### Source data
....................

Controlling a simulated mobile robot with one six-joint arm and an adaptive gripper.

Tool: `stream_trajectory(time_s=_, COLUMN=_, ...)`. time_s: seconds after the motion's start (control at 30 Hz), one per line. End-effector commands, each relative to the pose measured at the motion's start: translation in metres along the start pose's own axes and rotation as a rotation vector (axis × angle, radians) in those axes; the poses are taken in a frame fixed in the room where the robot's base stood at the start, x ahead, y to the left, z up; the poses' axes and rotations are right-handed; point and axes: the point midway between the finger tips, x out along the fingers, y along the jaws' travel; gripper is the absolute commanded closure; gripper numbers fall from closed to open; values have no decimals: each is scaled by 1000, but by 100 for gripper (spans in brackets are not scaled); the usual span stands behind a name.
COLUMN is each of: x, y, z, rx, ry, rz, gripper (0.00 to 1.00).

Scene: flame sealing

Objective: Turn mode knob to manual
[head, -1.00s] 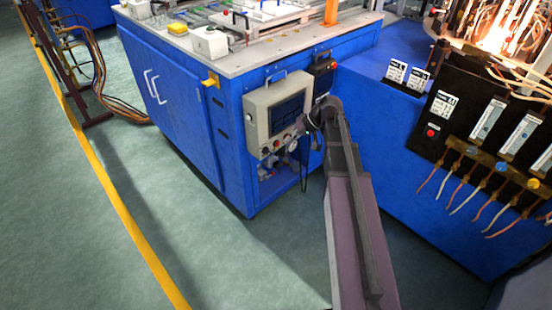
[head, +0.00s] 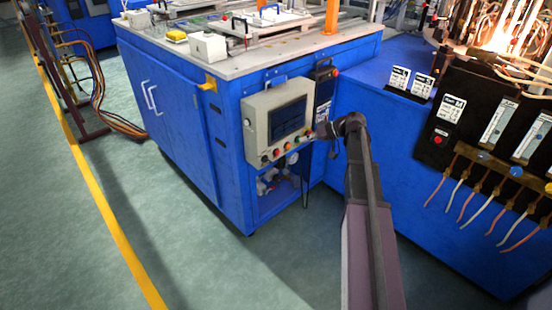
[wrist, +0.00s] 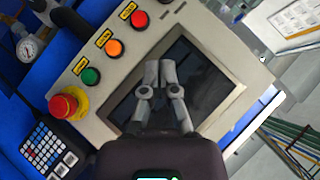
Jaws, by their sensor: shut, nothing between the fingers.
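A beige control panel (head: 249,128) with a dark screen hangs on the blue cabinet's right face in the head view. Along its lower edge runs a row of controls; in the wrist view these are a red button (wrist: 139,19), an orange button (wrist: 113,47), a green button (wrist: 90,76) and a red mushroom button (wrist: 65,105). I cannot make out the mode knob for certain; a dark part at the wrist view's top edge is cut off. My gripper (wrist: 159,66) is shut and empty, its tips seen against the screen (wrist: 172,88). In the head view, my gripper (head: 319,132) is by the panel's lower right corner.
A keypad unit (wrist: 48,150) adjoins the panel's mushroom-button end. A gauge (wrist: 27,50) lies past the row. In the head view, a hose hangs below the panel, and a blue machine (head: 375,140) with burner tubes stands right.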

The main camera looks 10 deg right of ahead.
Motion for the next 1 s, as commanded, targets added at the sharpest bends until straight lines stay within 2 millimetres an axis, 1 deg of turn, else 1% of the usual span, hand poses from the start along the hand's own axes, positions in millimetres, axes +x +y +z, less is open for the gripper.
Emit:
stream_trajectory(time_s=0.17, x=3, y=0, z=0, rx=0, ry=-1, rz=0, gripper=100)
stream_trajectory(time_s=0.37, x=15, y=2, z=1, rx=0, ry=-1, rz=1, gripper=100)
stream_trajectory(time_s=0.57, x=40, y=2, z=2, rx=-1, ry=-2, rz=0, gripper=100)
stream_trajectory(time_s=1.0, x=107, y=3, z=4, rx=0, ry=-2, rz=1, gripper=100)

....................

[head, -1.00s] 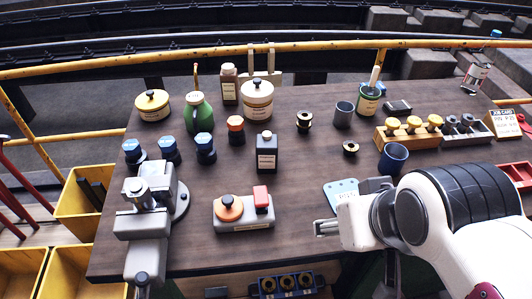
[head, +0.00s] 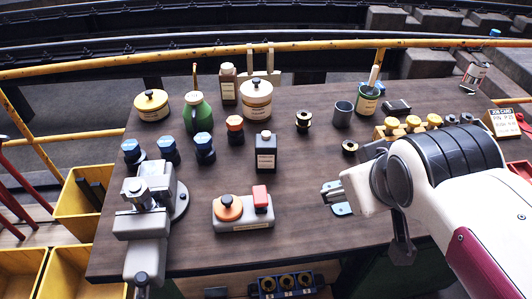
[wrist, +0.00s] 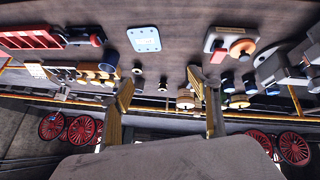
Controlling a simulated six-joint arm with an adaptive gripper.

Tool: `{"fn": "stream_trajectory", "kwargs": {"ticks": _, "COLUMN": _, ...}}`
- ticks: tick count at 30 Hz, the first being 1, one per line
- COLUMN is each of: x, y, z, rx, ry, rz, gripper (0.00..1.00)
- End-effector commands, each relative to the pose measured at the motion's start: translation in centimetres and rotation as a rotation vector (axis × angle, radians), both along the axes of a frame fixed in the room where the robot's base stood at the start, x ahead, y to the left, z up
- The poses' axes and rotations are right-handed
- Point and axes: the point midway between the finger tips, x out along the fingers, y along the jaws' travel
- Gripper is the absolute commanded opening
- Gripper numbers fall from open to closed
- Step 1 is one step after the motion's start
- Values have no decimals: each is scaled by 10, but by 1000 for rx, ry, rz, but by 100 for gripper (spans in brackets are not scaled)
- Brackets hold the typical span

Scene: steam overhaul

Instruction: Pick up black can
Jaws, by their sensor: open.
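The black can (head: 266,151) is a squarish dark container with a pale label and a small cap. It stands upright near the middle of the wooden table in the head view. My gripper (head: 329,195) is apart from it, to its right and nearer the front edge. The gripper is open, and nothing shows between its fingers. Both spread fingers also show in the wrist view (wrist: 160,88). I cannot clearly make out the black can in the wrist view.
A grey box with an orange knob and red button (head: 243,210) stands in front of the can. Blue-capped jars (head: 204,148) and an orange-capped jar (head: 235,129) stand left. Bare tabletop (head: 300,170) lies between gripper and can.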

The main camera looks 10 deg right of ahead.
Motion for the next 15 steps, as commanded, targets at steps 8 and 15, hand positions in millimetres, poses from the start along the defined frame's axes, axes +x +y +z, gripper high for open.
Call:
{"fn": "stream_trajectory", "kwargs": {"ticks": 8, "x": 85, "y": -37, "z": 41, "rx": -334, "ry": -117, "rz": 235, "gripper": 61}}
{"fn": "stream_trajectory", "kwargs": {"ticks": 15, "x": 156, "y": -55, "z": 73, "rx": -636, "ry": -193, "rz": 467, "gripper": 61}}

....................

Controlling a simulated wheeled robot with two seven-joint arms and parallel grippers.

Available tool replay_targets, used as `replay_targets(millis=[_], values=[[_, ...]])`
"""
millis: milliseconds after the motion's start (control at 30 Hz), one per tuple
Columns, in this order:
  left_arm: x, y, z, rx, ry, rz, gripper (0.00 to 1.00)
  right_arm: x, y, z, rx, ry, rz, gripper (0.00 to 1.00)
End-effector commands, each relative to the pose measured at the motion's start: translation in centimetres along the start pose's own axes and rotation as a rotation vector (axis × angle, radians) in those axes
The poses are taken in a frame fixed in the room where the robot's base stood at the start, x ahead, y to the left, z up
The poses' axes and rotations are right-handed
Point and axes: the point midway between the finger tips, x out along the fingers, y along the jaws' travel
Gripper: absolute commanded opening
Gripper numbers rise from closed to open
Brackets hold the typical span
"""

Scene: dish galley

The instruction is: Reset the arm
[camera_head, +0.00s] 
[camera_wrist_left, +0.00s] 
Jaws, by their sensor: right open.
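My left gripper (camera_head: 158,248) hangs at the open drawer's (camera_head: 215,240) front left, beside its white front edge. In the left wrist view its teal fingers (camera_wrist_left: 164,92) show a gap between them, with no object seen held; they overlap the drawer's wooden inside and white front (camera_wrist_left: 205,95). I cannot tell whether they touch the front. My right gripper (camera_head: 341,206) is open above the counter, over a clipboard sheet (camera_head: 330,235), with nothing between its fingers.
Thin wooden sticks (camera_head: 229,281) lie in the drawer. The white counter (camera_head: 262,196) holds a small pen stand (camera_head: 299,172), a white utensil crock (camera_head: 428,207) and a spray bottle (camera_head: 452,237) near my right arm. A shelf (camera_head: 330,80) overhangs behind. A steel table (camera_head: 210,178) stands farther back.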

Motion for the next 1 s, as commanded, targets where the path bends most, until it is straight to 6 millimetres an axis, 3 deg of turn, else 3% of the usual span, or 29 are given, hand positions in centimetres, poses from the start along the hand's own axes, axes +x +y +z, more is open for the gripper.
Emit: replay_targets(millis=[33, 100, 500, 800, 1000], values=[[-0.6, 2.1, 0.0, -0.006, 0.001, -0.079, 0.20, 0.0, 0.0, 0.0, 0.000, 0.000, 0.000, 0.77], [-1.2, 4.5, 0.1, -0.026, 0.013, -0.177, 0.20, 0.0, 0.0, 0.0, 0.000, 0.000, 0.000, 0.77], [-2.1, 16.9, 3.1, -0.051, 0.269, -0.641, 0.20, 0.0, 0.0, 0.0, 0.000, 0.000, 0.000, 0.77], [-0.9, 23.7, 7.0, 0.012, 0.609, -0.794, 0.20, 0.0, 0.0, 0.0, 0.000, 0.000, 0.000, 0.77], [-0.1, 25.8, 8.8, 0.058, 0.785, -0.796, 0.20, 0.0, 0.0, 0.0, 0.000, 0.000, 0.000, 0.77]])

....................

### STATED PROBLEM
Copy out each line of the data containing the string "adaptive".

### CORRECT RESULT
Controlling a simulated mobile robot with one six-joint arm and an adaptive gripper.
Controlling a simulated six-joint arm with an adaptive gripper.

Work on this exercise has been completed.